## Given task
How many of the lines here include "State"? Answer with a single number.

## Information supplied
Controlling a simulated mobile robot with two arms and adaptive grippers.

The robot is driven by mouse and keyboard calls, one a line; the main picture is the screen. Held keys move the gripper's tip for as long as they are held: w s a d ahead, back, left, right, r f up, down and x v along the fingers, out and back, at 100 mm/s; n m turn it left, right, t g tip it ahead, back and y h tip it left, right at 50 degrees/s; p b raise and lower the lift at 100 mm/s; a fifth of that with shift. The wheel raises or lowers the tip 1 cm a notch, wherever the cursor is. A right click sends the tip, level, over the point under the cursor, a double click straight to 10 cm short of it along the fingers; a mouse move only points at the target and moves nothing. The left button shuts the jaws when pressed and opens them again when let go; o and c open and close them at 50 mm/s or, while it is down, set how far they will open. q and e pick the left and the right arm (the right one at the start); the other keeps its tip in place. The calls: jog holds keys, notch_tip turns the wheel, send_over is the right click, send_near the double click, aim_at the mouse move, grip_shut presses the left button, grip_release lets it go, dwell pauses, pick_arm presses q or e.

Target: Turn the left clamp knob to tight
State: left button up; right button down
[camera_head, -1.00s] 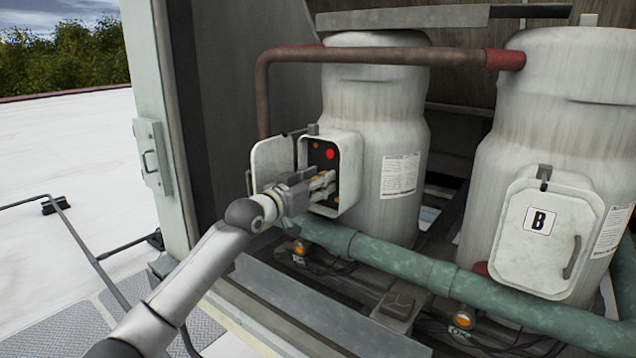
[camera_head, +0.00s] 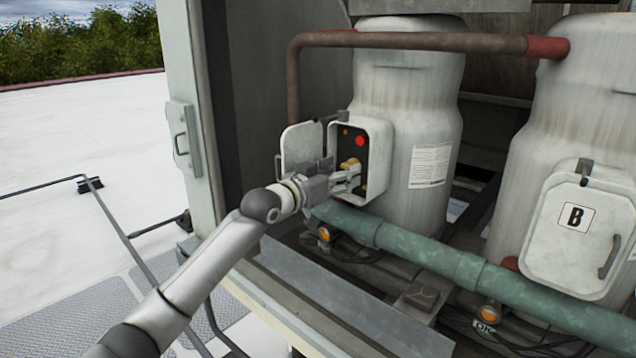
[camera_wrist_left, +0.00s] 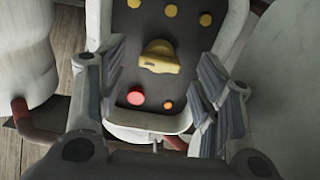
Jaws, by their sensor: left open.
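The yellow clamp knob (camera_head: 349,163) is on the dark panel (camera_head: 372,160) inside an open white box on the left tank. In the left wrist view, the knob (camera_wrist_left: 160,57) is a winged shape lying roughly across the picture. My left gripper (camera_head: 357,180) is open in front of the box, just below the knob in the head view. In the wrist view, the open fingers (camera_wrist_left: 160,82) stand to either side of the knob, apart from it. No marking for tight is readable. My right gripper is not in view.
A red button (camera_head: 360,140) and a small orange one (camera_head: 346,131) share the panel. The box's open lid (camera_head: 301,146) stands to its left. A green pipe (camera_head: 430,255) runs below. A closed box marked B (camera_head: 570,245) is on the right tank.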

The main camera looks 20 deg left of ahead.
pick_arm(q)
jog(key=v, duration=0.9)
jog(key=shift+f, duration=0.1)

--

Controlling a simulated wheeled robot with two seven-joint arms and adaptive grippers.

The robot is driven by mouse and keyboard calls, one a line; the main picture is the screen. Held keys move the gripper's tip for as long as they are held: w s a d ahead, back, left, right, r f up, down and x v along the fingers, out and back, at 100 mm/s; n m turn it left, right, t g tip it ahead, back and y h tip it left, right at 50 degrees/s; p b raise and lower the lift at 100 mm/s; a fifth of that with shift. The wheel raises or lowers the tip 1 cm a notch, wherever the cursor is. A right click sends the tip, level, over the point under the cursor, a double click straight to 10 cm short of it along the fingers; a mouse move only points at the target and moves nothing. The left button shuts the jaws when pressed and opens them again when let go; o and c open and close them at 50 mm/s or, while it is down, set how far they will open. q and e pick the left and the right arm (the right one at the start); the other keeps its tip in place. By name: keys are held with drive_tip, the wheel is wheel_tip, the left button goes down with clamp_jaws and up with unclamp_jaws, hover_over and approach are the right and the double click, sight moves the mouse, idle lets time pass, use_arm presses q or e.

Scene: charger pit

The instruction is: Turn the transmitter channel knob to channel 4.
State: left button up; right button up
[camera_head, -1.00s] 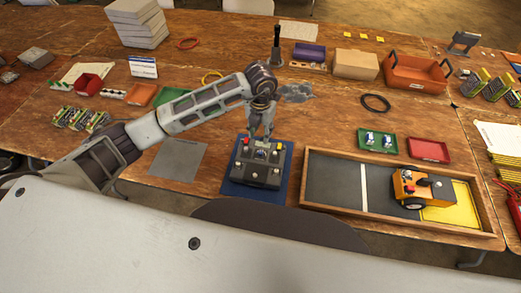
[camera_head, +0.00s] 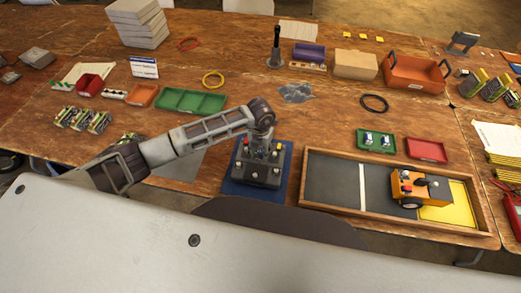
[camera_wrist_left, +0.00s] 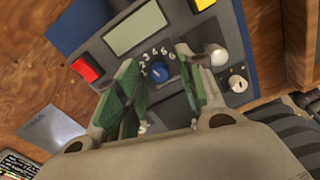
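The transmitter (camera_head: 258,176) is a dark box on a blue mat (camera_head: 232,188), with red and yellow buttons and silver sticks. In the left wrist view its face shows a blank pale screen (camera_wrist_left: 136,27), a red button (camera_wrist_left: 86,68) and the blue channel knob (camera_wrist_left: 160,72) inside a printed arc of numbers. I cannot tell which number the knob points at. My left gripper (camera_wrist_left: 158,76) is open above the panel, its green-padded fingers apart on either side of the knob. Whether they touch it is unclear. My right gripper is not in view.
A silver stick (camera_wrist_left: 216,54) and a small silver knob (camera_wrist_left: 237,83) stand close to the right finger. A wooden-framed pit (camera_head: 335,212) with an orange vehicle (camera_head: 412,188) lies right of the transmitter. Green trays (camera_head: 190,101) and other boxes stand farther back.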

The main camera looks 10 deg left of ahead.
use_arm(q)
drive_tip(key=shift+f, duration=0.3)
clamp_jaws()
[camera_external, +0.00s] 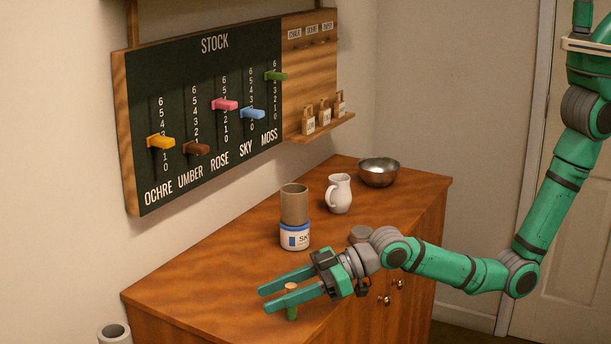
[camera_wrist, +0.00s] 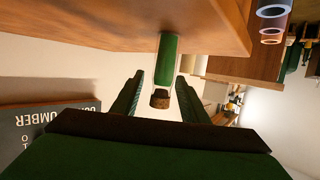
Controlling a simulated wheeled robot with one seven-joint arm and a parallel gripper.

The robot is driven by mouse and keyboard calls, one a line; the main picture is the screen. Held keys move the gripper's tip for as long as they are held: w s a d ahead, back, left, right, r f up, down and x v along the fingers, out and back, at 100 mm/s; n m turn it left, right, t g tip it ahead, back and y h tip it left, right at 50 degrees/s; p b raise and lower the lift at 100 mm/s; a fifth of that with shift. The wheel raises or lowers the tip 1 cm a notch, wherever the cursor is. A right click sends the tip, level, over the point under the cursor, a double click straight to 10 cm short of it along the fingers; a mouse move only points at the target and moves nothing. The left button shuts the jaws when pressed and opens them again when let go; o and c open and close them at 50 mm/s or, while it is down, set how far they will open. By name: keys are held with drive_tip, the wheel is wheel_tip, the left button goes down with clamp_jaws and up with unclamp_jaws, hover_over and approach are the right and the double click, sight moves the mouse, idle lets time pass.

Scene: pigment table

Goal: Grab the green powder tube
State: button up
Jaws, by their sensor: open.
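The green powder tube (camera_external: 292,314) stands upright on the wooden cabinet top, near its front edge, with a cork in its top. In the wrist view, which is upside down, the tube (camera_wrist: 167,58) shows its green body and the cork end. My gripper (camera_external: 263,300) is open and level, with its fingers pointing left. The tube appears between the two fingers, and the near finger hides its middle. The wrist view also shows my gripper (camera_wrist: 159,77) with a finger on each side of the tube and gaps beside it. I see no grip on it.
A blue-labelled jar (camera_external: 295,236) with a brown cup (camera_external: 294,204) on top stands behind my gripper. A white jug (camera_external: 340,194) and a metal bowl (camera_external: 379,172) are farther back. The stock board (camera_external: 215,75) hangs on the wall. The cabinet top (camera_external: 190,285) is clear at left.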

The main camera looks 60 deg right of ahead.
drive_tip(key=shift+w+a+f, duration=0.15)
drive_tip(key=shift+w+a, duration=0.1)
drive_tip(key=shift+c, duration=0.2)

## Output
3